I'm sure things have changed a lot since then. My distinct impression is that "theory" has become much more flexible, accommodating, and open after those early years when it was preoccupied with infiltrating and taking over university departments. On the production side, I'm pretty sure that UCLA's beatnik vibe is long dissipated, and that the industry looms much larger in that part of academia.

Still, the separation of theory and practice in film education seems to linger. And I think there's something American about that bifurcation. Our culture is unusually suspicious of intellectualism, valuing instead common sense and a get-it-done pragmatism. As a result, our intellectual life is effectively shut up in the ivory tower. An American film student who wants to distribute his or her energies across the thinking/doing continuum is going to feel pressure from both sides of the divide to get off the fence and take sides. Europe doesn't seem to separate mind and body in so violent a fashion, and European filmmakers emerge from film schools with alluring tales of having immersed themselves in film culture.

Does this mean that Vadim and his ilk are wasting their time beating their heads against the wall of American culture? Not necessarily. Film schools talk a good game about being dedicated to art - maybe they can be guilt-tripped into instituting changes. The advocates of cinema art culture should realize that they are a minority trying to bend the majority to their will, rather than a grass-roots movement, and select their political tools accordingly.


David McDougall said...

When I was in college, I straddled 2 majors: Film Studies, which was something like the practical end of NYU Film School, with more emphasis on watching (older, classical Hollywood) films and breaking them down; and an interdisciplinary humanities program, in which I focused (among other things) on 20th century literature and philosophy. My joint thesis film aimed at being, essentially, a work of literary theory in film form. So this is familiar territory! One of the projects of my current work (blog included) is a more effective synthesis of these competing impulses.

Dan Sallitt said...

Dave - I sort of hovered between those two worlds myself in film school. It was a funny place to be: the production people had a limited interest in cinema history and almost no interest in art films; and the theory people were under pressure to renounce their film-buffery at that point in time. (One classmate told me that he had destroyed his written lists of the movies he'd seen six months into graduate school. Six months seemed to me to be the usual amount of time needed for that environment to effect a transformation.)

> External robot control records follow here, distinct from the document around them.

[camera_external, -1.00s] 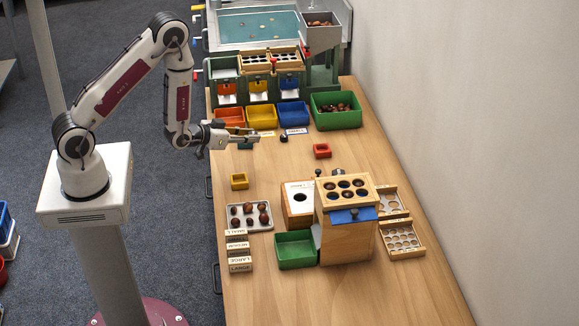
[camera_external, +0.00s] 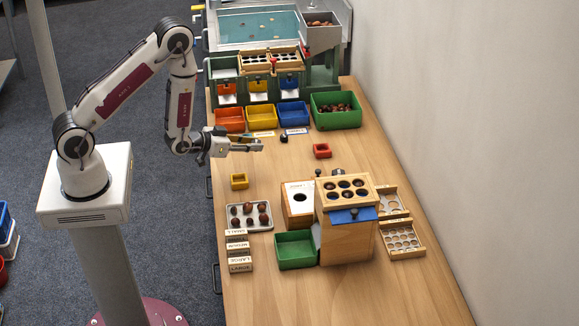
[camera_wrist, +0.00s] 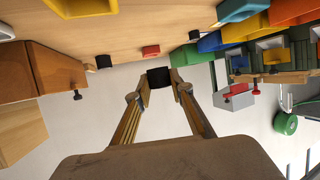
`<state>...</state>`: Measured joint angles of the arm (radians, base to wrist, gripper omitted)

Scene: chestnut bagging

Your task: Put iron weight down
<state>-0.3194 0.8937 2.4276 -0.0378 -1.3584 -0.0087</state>
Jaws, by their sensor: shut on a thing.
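My gripper (camera_external: 261,146) is held out over the far half of the wooden table, near the coloured bins. In the wrist view its two fingertips (camera_wrist: 159,82) are closed on a small black block, the iron weight (camera_wrist: 158,76). The weight is hard to make out in the external view, and its height above the table cannot be judged. Another small dark piece (camera_external: 284,138) stands on the table, right of my gripper and apart from it; it also shows in the wrist view (camera_wrist: 194,34).
A small red box (camera_external: 322,150) lies to the right. Orange (camera_external: 229,119), yellow (camera_external: 261,117), blue (camera_external: 293,114) and green (camera_external: 336,111) bins stand behind. A small yellow box (camera_external: 239,181), chestnut tray (camera_external: 249,226) and wooden sorting box (camera_external: 346,240) stand nearer. Bare table lies between.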

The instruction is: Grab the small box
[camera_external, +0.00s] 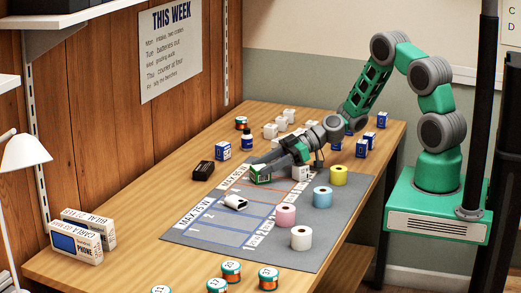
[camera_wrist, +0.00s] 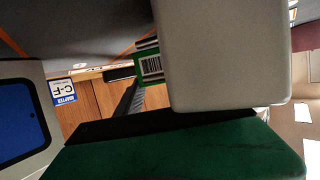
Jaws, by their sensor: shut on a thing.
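A small green box (camera_external: 261,174) with pale edges is at the tip of my gripper (camera_external: 272,168), just over the far left part of the grey mat (camera_external: 200,238). My gripper is shut on it. In the wrist view, the green box (camera_wrist: 151,66) shows a white barcode label. A pale block fills the upper middle there and hides part of the box. A dark green surface fills the bottom, close to the camera. I cannot tell whether the box touches the mat.
A white device (camera_external: 235,202) lies on the mat. Several coloured rolls, such as a pink roll (camera_external: 285,214), stand along its right side. A black block (camera_external: 203,171) and a blue-white adapter box (camera_external: 222,150) are left of my gripper. White phone boxes (camera_external: 76,243) stand near the wall.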

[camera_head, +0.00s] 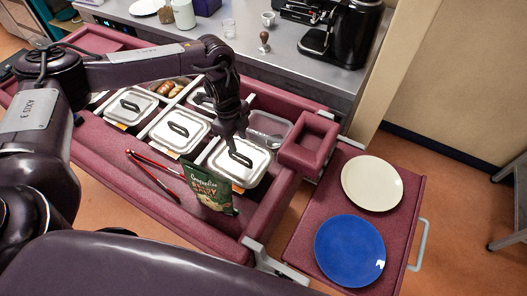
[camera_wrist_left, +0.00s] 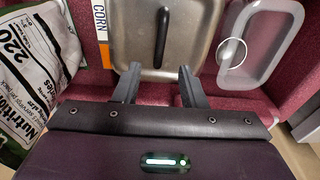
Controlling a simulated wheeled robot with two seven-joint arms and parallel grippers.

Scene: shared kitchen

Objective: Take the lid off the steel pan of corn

There are probably some backwaters of American film education where production people are forced through a serious examination of film culture, and encouraged to add to it. Where are these places? I'd like to know. Vadim pragmatically allowed that he didn't want to ban Field and McKee from film education, that he merely wanted to provide alternatives. But if you open the door to McKee and Field, they will eat the rest of your department in a few years, as sure as the turning of the earth. Really, it's much better all around to ban them, if you can get away with it; and my guess is that any interesting film production departments that may exist have done so.

David McDougall said...

I actually think where I went to school might well be one of those places. Most everyone there is neither a 'theory' nor a production person, per se; the focus is on cinema history and does include art films in a serious way. Production is integrated into this neoformalist approach (and doesn't bother with McKee + Field). Studying theory there means Eisenstein and Bazin, not Freud and feminism. My straddling was more a result of wanting to integrate philosophy ('theory' as opposed to film theory) with my neoformalist understanding of films and how they work.

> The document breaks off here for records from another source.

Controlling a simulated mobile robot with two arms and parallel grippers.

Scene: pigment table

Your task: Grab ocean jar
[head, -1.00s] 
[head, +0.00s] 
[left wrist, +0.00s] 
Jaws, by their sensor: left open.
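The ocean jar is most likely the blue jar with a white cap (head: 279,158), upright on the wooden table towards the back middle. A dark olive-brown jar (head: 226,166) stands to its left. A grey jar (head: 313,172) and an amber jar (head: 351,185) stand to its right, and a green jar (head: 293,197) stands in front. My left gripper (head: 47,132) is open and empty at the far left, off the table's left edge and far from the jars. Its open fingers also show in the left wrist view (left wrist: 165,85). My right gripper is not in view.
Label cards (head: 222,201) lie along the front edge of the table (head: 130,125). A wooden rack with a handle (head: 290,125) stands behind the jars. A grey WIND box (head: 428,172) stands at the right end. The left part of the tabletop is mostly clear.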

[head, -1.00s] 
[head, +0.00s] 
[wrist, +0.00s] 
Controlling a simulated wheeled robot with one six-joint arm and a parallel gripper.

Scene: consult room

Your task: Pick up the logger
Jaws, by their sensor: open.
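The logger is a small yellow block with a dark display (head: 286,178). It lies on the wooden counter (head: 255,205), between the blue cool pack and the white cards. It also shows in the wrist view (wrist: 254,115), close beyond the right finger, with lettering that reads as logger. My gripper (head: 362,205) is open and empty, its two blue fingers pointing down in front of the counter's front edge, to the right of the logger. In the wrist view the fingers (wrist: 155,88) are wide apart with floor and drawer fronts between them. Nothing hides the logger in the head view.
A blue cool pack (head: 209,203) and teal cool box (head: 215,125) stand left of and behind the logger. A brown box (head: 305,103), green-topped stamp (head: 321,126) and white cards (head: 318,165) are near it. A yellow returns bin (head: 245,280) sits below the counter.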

So, I'll put in a pitch for my alma mater as one place that encourages cinephilia more than (or at least in tandem with) pre-professionality, and as a result produces the kind of filmmakers whose work I want to watch.

Joss Whedon has a great video on why Wesleyan is the best place to study film here.

Dan Sallitt said...

Jeanine Basinger is the big name there, right? Does she have a lot of influence?

David McDougall said...

Jeanine is the head of the department there. Other current faculty include Scott Higgins (introducing the Technicolor series at AMMI this weekend in association with his new book), Lisa Dombrowski (Sam Fuller book nearing completion), Richard Slotkin (Gunfighter Nation, among others), and Leo Lensing (lots of work on Fassbinder).

I'm not sure how to quantify 'influence,' but her students have incredible respect for the depth of her understanding of film and her ability to transmit that. I don't think she's that influential in academia, but her influence is certainly felt in the corners of Hollywood/Indiewood/etc infiltrated by the Wesleyan mafia.

In some ways, her areas of interest become areas of expertise for her students, which are then tools they refer back to as filmmakers...

Perhaps it's not on the same scale, but I'm reminded of Alexander Kojève's lectures on Hegel in France between the World Wars, in that his interpretations of Hegel formed the basis of his students' work in a variety of fields in a way that can be traced back to his teachings. It's no offense to Wesleyan film to say that Kojève is an extreme example: Kojève's students included Lacan, Sartre, Aron, Queneau, Merleau-Ponty, Bataille, and Andre Breton.